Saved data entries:
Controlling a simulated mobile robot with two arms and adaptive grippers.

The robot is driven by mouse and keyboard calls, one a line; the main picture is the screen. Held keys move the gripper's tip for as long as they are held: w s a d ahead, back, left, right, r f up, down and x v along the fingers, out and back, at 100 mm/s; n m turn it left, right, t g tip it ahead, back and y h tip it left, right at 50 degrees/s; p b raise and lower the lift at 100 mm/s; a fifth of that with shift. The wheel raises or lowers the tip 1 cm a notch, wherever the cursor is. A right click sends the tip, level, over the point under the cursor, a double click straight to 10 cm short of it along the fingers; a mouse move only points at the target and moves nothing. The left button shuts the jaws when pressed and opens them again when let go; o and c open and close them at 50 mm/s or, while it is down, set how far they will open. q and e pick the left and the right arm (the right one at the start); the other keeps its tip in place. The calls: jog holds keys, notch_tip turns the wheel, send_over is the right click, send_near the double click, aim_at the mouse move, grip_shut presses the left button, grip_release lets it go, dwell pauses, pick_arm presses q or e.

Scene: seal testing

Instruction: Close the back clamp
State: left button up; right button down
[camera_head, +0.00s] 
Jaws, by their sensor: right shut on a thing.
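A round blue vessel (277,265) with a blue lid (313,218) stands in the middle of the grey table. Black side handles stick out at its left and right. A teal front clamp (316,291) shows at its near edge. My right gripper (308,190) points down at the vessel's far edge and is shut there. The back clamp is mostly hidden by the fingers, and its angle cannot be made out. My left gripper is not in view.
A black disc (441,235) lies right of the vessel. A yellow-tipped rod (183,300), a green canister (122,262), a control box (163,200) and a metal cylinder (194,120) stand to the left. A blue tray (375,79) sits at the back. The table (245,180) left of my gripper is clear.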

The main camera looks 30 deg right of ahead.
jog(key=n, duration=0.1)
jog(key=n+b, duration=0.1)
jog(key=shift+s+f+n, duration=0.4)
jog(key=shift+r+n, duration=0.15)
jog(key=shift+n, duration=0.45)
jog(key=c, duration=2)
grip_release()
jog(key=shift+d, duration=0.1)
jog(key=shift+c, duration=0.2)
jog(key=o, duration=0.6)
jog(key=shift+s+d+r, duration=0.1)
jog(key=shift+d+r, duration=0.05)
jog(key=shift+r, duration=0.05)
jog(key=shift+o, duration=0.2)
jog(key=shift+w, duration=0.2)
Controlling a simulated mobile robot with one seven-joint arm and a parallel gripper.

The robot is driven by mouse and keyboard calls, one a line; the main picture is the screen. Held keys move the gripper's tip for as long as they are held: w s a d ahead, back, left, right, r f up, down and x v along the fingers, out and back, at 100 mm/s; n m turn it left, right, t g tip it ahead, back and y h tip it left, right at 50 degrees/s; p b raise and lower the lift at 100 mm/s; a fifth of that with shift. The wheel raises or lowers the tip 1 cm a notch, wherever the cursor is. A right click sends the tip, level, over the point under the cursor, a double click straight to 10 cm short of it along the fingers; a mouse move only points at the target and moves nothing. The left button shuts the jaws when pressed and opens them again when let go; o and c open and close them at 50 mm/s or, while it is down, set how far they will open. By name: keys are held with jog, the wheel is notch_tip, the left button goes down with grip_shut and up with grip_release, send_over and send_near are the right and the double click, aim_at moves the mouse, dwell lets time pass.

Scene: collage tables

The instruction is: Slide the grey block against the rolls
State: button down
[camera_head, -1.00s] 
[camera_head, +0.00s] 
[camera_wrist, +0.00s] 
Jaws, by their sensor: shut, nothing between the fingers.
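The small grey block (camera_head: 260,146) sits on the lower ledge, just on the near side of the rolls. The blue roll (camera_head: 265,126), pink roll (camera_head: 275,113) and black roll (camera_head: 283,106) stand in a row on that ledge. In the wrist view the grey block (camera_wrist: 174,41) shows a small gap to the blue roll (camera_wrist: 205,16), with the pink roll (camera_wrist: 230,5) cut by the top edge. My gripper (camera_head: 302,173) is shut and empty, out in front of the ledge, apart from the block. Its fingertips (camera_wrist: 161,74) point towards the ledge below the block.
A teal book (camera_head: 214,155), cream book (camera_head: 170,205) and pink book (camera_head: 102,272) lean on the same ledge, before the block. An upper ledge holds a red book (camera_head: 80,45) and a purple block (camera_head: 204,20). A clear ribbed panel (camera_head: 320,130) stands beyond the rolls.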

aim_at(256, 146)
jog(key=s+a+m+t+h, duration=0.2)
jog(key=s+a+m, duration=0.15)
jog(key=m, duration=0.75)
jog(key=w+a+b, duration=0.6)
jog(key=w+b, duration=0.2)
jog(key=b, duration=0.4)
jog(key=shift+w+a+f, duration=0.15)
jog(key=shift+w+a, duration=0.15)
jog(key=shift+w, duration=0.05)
...
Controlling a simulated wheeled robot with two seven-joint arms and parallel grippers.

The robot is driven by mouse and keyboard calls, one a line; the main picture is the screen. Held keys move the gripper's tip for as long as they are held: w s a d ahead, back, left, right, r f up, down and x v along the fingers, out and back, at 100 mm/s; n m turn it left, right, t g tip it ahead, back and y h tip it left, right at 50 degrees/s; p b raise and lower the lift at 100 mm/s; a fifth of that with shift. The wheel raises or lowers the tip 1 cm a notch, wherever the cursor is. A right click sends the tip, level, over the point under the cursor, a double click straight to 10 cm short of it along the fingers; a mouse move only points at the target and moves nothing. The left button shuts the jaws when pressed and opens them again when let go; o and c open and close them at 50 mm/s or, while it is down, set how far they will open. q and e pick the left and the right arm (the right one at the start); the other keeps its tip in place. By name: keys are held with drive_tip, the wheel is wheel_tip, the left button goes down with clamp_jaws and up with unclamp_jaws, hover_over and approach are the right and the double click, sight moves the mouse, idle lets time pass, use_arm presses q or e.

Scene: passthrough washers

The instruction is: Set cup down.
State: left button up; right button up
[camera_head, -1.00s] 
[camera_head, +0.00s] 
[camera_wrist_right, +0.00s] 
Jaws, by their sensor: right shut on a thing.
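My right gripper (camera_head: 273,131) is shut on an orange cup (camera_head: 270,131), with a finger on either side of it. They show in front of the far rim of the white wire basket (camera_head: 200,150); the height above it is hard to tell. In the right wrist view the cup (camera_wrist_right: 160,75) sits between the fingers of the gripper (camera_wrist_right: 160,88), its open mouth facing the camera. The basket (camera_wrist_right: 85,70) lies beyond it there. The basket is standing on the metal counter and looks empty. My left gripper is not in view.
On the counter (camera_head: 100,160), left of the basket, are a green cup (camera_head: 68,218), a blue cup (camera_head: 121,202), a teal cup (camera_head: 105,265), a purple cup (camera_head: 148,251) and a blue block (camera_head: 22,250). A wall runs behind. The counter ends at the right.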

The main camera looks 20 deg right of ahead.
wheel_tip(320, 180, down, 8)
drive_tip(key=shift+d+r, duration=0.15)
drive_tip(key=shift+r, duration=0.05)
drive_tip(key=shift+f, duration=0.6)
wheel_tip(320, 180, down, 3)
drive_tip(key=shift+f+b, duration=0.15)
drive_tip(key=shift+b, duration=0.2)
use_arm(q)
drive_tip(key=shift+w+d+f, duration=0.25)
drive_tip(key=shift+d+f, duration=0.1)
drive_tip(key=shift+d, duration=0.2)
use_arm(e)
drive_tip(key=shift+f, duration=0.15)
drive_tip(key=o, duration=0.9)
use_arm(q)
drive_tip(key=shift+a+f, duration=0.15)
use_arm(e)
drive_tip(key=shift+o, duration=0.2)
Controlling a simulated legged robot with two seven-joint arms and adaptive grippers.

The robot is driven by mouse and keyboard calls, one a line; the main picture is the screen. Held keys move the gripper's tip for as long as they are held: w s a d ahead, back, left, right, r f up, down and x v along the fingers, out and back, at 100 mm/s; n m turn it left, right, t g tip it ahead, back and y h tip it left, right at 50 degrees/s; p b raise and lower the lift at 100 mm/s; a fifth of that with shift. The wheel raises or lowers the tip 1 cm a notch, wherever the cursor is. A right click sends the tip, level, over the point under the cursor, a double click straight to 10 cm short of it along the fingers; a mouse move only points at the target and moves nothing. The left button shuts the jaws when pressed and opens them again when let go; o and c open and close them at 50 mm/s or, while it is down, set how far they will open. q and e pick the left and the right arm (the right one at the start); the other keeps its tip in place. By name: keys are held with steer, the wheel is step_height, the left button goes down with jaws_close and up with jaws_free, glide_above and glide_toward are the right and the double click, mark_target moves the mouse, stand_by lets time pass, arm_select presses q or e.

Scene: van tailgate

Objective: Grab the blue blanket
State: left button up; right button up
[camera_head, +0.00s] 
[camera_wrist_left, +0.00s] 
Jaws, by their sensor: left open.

### Written request
Lines in the records that hold the word "simulated" are to be counted; give only the total.

### Complete output
4